Pruitt, a former Oklahoma attorney general, has been at the center of a number of ethical controversies, which appear to have played a role in his stepping aside. In his resignation letter to the president, he said “unrelenting attacks” have taken a “sizable toll” on him and his family.

In Iowa, Pruitt had drawn criticism over the EPA’s implementation of the RFS, the law that requires a certain level of biofuels to be blended into the nation’s fuel supply.

Lawmakers from farm states say Pruitt has been undermining promises Trump made about the RFS during the 2016 presidential campaign by granting waivers to the law for refineries.
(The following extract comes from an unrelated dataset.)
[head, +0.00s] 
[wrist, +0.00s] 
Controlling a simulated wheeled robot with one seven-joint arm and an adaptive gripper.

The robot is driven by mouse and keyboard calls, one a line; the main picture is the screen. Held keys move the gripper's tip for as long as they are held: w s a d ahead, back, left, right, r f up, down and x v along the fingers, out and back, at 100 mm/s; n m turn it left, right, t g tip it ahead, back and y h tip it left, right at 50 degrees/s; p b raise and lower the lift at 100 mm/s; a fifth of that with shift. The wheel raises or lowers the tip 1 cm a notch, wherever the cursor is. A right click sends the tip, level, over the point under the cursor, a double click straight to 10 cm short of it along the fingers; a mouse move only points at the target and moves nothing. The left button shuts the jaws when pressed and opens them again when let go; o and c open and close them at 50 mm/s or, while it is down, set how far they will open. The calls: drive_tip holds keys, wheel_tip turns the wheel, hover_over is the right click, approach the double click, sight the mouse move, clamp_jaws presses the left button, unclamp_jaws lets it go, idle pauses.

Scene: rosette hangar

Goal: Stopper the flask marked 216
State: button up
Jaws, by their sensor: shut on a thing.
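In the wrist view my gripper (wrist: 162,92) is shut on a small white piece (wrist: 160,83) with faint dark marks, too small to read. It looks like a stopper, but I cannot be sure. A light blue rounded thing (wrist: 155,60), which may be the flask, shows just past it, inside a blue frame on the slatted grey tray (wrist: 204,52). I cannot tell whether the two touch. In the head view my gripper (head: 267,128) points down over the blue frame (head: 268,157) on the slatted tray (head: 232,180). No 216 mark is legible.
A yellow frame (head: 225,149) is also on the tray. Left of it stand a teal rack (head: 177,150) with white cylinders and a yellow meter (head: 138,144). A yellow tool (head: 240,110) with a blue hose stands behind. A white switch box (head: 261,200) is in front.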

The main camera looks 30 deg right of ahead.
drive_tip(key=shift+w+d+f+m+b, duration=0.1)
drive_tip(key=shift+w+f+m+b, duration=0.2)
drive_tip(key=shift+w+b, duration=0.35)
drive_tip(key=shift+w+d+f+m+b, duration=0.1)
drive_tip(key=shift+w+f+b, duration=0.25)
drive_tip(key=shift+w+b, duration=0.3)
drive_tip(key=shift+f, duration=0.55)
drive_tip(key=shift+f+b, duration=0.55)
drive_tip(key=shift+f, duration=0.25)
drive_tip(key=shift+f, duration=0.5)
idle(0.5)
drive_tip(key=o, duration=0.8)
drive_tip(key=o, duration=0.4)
They say the moves have dampened demand and hurt farmers.

“President Trump made the right decision. Administrator Pruitt’s ethical scandals and his undermining of the president’s commitment to biofuels and Midwest farmers were distracting from the agency’s otherwise strong progress to free the nation of burdensome and harmful government regulations,” said Sen. Charles Grassley, R-Iowa.

Grassley and Sen. Joni Ernst, R-Iowa, both voted for Pruitt’s confirmation after saying they had received assurances on the RFS. And Pruitt was praised by many in the agriculture industry and Republican lawmakers in Iowa for suspending the Obama administration’s controversial Waters of the U.S. rule, a measure aimed at clarifying the requirements of the Clean Water Act.

However, the battles over the RFS left a bad taste with some of those same lawmakers, as did the spending allegations. Ernst described Pruitt in June as “about as swampy as you get.”

The president tweeted that Andrew Wheeler, the EPA’s deputy administrator, would take over as acting administrator of the agency.

Wheeler is a former coal lobbyist, but ethanol backers said Thursday they were hopeful Pruitt’s departure will mean a new start.

Ernst tweeted Thursday, “I have confidence that Andrew Wheeler will be a good partner at #EPA and I look forward to working with him on the #RFS.”

Grassley said he hoped Wheeler would “restore this administration’s standing with farmers and the biofuels industry.”

Industry officials were hopeful, too.

“I think it’s a great opportunity for a reset of the conversation,” said Monte Shaw, executive director of the Iowa Renewable Fuels Association.

Pruitt has drawn fire over the RFS in recent weeks because of waivers the agency granted to refineries. Biofuels groups say the waivers lowered demand for renewable fuels.

Last month, when the EPA issued new volume requirements for 2019 that were higher than the previous year, industry officials and supporters in Congress were nonetheless skeptical. And they were upset the volumes that had been waived for some refineries weren’t reallocated to others.

Earlier, lawmakers and industry officials were angry over the idea EPA might count ethanol exports toward the legal requirement. The idea eventually was abandoned.